Industry regulator the Oil and Gas Authority published estimates in 2017 for the cost of decommissioning the 250 fixed installations, 3,000 pipelines and 5,000 wells that make up the UK’s North Sea fossil fuel infrastructure.
The figure they arrived at was around £60bn, with the goal of slashing this by 35 per cent.
This leaves a final target of £39bn, a figure that Mr Simms and his co-author David Boyle disputed in their report, entitled “Rigged: How the UK oil and gas industry is undermining future generations”.
They say OGA’s own analysis of decommissioning costs, as well as that carried out by auditors KPMG, has found large-scale projects like dismantling the North Sea’s pipelines inevitably run into problems, and end up costing far more than planned.
“It’s far more common to see an overspend on initial estimates of costs for megaprojects in this sector of 35 per cent rather than a saving,” explained Mr Simms.
“So we think there has been a massaging down of the figures to make it seem more acceptable when in fact the likelihood is of a significant overspend.”
In what Mr Simms refers to as a “great mishandling”, the government has not set aside any money from the industry to handle future decommissioning, meaning this burden will fall largely on future taxpayers.
“By not having a dedicated pot of money, the idea that it’s falling on a younger generation does hold up,” said Dr Jonathan Marshall, energy analyst at the Energy and Climate Intelligence Unit.
Dr Marshall points to the example of Norway, a country that has built up a “big pool of money” to shut down its oil and gas operations.
He said decommissioning offshore oil rigs is still a fledgling industry, but one that will become increasingly important in the coming years.
“The ones we have are coming towards the end of their life and they are going to start building up relatively quickly – there are all these offshore oil rigs that need to be taken down,” he said.
Ironically, some of the cost of dismantling North Sea fossil fuel infrastructure in the UK – part of the country’s efforts to meet its climate targets as set out by the Paris climate agreement – is set to come from the continued extraction of oil and gas.
“You have this slightly perverse system where they are hoping to pay for it with maximum extraction,” said Mr Simms.
Besides the monetary costs to younger people, the authors of the IF report argue this sustained exploitation of fossil fuel reserves will pass additional health and environmental costs their way.

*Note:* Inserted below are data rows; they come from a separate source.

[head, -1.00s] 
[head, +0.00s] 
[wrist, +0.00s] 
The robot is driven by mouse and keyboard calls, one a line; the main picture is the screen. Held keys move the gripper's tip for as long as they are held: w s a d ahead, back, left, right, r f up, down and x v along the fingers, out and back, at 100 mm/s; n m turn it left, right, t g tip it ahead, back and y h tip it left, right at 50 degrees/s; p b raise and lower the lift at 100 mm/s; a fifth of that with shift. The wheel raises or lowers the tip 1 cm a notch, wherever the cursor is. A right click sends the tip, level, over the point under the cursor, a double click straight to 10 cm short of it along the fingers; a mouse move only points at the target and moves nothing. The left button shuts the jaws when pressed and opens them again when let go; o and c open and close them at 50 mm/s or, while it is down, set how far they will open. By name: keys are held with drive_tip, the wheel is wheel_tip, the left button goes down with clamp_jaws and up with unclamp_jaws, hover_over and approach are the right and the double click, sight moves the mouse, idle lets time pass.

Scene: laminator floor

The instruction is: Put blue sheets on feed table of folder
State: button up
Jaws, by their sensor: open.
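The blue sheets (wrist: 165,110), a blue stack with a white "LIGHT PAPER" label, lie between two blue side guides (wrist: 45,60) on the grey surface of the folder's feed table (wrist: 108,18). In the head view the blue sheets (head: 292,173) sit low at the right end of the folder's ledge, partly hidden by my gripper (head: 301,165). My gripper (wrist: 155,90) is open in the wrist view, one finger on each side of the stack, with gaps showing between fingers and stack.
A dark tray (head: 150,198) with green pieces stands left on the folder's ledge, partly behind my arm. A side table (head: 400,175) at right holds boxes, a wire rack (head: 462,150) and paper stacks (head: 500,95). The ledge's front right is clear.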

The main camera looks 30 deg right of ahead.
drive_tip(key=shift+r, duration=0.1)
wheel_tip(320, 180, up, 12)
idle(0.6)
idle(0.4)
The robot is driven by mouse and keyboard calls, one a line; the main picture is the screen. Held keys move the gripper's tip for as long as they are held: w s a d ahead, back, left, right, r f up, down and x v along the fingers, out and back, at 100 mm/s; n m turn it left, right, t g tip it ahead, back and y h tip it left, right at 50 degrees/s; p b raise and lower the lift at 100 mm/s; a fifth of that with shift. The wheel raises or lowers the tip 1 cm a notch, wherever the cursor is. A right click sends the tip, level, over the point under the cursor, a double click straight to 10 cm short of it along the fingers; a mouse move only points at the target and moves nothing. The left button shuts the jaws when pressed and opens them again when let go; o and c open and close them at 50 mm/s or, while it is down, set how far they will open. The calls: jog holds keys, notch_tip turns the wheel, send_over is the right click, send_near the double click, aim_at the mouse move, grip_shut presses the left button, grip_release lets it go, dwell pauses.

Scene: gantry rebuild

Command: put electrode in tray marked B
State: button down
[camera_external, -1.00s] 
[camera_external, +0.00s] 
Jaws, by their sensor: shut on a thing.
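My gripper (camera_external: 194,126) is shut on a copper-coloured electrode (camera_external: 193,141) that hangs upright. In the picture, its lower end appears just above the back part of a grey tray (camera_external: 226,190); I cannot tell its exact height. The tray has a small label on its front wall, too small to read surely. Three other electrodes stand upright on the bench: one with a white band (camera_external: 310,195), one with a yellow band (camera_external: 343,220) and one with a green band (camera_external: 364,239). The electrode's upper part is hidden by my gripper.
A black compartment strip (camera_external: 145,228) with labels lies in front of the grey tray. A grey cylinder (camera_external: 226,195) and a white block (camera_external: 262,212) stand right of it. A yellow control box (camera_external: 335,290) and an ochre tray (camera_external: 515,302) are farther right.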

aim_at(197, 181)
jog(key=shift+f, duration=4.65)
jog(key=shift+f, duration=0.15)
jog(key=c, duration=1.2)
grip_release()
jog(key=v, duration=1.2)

Many climate scientists and environmental groups have emphasised the need to adopt a “keep it in the ground” approach when considering exploitation of remaining fossil fuels.
Mary Creagh, chair of the Environmental Audit Committee which has just launched an inquiry into sustainable seas, said “it is vital that decommissioning in the North Sea is done in a way that protects the ocean for future generations”.

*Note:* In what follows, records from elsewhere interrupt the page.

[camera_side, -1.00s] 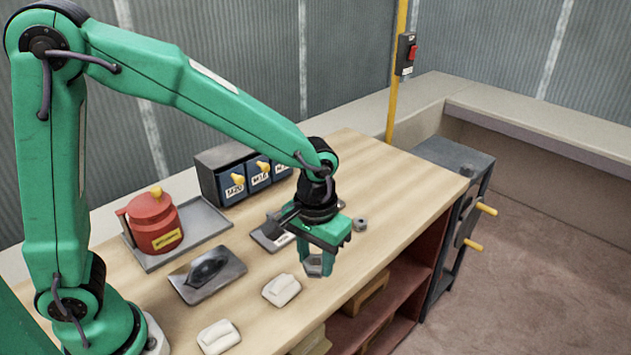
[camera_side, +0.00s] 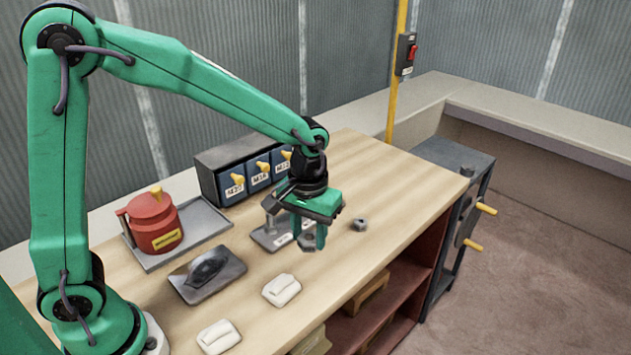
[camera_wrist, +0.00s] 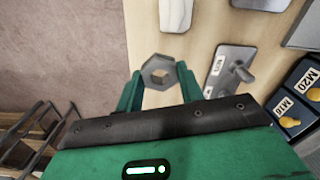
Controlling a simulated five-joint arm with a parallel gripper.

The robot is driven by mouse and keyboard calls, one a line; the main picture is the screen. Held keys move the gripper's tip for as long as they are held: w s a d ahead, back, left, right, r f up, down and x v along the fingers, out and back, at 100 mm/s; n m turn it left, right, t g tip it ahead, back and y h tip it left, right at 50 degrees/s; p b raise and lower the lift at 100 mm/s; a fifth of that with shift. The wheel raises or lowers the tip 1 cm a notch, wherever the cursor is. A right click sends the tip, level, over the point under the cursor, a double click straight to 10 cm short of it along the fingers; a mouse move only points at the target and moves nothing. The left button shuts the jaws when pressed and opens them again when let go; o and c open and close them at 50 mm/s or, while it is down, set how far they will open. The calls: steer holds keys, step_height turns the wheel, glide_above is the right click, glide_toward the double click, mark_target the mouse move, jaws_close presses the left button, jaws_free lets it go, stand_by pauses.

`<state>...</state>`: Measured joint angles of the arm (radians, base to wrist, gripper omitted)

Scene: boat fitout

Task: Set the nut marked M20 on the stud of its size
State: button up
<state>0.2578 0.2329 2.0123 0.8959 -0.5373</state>
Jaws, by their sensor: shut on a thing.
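My gripper (camera_side: 308,240) is shut on a grey hex nut (camera_wrist: 158,71), which sits between the fingertips above the bench, its hole showing in the wrist view. No marking on it is readable. A grey plate (camera_wrist: 234,55) with an upright stud (camera_wrist: 244,73) and white labels lies beside the held nut, to its right in the wrist view. In the side view the plate (camera_side: 262,240) is partly hidden behind my gripper, with a stud (camera_side: 271,222) showing at its left. The held nut is apart from the visible stud.
Another nut (camera_side: 360,225) lies on the bench (camera_side: 400,190). A drawer box (camera_side: 225,160) with labelled, yellow-knobbed drawers stands at the back. A red pot (camera_side: 153,232) stands on a tray (camera_side: 212,236). A dark plate (camera_side: 190,292) and two pale blocks (camera_side: 281,290) (camera_side: 218,337) lie nearer.

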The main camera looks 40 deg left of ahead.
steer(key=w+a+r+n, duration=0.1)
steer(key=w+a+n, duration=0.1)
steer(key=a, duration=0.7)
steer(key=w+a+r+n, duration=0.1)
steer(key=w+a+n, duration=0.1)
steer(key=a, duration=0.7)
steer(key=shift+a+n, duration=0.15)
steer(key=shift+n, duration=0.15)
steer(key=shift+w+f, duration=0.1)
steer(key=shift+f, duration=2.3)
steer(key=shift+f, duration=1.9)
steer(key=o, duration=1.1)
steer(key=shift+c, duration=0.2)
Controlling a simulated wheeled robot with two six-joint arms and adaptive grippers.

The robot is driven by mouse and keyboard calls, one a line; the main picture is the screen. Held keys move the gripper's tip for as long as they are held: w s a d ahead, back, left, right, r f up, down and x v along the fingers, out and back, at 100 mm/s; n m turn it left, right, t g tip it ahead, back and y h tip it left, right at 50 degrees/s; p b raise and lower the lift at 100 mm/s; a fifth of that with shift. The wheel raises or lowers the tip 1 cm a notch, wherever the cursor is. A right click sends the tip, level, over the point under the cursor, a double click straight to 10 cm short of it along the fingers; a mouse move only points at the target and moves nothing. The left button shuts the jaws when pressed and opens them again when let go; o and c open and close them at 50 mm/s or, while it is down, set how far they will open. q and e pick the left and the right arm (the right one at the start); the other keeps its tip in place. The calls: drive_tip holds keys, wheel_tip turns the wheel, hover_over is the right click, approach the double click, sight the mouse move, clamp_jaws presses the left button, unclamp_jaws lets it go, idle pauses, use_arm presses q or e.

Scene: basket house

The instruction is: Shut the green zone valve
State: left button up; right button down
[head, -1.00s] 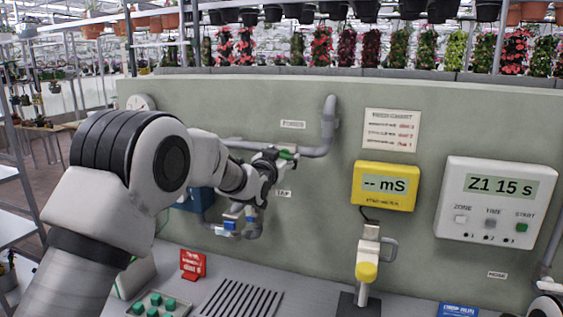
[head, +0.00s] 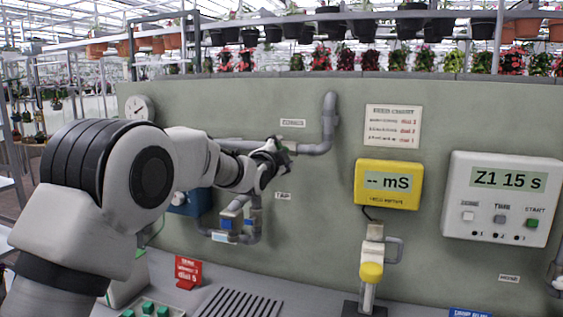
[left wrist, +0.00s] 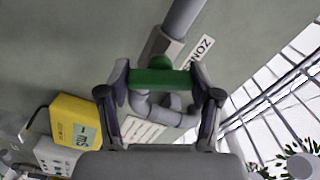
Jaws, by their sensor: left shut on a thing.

Mr Simms said: “We cannot by any means afford to burn even a majority of the known fossil fuel reserves that are in the ground, if we are to have a hope of meeting the targets we have signed up to under the climate accord.”
Instead, he argues that the burden should be taken up by the fossil fuel companies themselves, under the so-called “polluter pays” principle.
“As a rough rule of thumb, about half the cost of decommissioning as a burden falls upon the public purse, as opposed to the principle of the polluter paying, meaning those who have benefited in terms of the windfall profit from the industry bearing the full cost,” said Mr Simms.
As it stands, IF claims the government is letting these companies bypass the principles of the Energy Act 2004 – which states they must pay the costs of decommissioning – by offloading costs of decommissioning onto smaller contractors.
“It is extraordinary that there is no proper mechanism in place to protect our children from having to pay the clean-up costs for oil and gas they didn’t use, while the companies involved can essentially escape responsibility by offloading their North Sea holdings onto smaller contractors and retain just one quarter of the costs of decommissioning while benefiting from generous tax breaks,” said IF co-founder Angus Hanton.
“We should be moving towards a greener renewable future for energy. Instead, current government policy is about subsidising the extraction of more carbon.”
In response to these claims, a spokesperson from the Department for Business, Energy and Industrial Strategy said: “The law is clear that offshore oil and gas operators are required to decommission their infrastructure once a field reaches the end of its economic life.
“This means that companies who have benefited from oil and gas production bear the cost and responsibility for decommissioning rather than the taxpayer.
“The OGA is working with industry to ensure that decommissioning costs are minimised without compromising standards, and has set a target for industry to achieve a 35 per cent cost reduction.”